Profit warning from Onthebeach reiterates difficulty in Tour Operator market

All,

On the Beach Group have issued a trading Update this morning with profit warning for FY19 due to currency headwinds from Sterling weakness. This is not new news but acknowledgment from one of Thomas Cook’s competitors the difficulties in the market.

Thomas Cook are 100% hedged for operational exposures for the Summer 2019. But as a rule, TCG do not hedge their translation impact on profits generated outside the UK. According to TCG, If March month- end closing rates for the Euro and Swedish Krona were maintained throughout the remainder of FY19, there would be a negative year-on-year translation impact on EBIT of approximately £15 million.

However, current rates for £/€ is 1.08 versus March rate of 1.17. £/SEK is 11.61 versus 12.12 at March month end. Sterling weakness is in their favour for profits generated outside of the UK. EBIT, all things equal, should be rising as a result.

In either case, the Company carries Euro denominated debt which should have an offsetting effect on resulting leverage.

On the Beach have noted demand has strengthened into H2 but sterling weakness has weakened margins.


Note TUI results are due out next Tuesday morning.

Tomas

On the Beach Group plc

("On the Beach", "OTB", the "Company" or the "Group")

Trading Update

On the Beach Group plc (LSE: OTB.L), the UK's leading online retailer for beach holidays, today issues an update on current trading.

 

Current Trading

On the Beach operates a flexible model incorporating dynamic rather than currency hedged pricing for the packages that it provides its customers. With the increased likelihood of a no deal Brexit, Sterling has significantly devalued against the euro since the beginning of May and this accelerated at the end of July, continuing into August. Whilst the Group has seen a strengthening of demand in H2, this weakening of Sterling leads to a significant increase in OTB prices versus full risk competitors with currency hedges. As OTB remains focused on profitable growth, these relative price increases make it difficult for the Group to gain share of market while maintaining margins.

 

As a result, the Group anticipates delivering a full year performance below the Board's expectations.

 

Strategic Progress

 Despite the difficult market conditions in FY19, the Group has continued to increase investment in both talent and infrastructure in the areas that we believe offer the most significant expansion opportunities. As a result, we have made excellent progress towards delivering our strategy.

 · Following our head office move into Manchester in November 2018, to underpin our objective to recruit and retain the very best digital talent, we have accelerated the pace at which we are adding digital headcount to our teams. We have also reorganised the technology and product functions to allow us to better scale and increase the pace at which we evolve our platform to support our strategic objectives.
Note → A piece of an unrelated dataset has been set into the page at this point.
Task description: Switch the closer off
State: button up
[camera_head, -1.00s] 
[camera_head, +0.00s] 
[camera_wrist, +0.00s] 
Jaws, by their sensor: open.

· We acquired Classic Collection Holidays in August 2018 to support our objective to offer our competitively priced beach holidays to a wide range of intermediaries through an online portal. Classic Package Holidays was launched at the end of March 2019 and is now live with over 1,000 agents. We expect that by the end of FY19, more than 1,500 agents will be using the platform and are confident that this new channel will deliver a meaningful contribution to Group performance in FY20.

· We continue to directly integrate scheduled long haul carriers into our platform. British Airways and Emirates are live on site and further integrations will be completed imminently. We will enter FY20 with all key airline partners integrated whilst we continue to build our portfolio of directly contracted hotels. In FY19 we have grown long haul revenues by more than 100% and are excited about the medium term opportunities that these new destinations offer.

· Our international platforms will deliver significant revenue growth in H2 FY19 with a substantial improvement in marketing efficiencies and therefore a reduced EBITDA loss.

· We continue to actively explore acquisition opportunities and are delighted that Adam Hansen will join us later in August from Rothschild as Corporate Development Director.

 

Simon Cooper, Chief Executive of On the Beach Group plc, commented:

 "In what is a difficult general economic climate, we remain confident in the resilience and flexibility of our business model, focusing on profitable growth and an ability to capitalise on any structural changes in the market. In FY19 we have invested significantly in our infrastructure, talent and technology to ensure that we build strong foundations to support our strategic objectives."